--- Begin Material provided ---
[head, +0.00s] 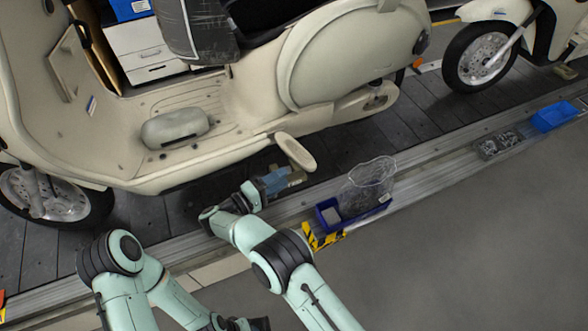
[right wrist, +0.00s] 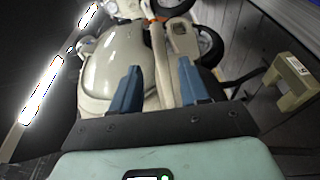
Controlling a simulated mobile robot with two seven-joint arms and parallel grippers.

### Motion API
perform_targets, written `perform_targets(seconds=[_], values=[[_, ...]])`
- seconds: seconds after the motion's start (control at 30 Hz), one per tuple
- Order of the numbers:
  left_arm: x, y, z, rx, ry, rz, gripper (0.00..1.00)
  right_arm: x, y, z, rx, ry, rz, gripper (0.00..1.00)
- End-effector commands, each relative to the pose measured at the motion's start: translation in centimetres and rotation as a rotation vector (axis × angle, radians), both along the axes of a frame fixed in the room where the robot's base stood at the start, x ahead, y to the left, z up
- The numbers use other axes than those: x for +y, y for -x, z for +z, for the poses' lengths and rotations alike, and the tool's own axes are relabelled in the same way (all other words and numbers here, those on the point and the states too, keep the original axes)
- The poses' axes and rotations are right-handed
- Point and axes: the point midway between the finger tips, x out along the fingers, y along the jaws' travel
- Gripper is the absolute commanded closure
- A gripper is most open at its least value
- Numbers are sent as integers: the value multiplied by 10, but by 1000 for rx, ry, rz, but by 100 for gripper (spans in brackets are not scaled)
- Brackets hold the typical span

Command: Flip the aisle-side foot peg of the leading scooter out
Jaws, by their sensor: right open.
--- End Material provided ---
- **Given request**
Of the lines in the data, how many contain the word "poses"? Provide the number and nothing further.

- **Completed task**
2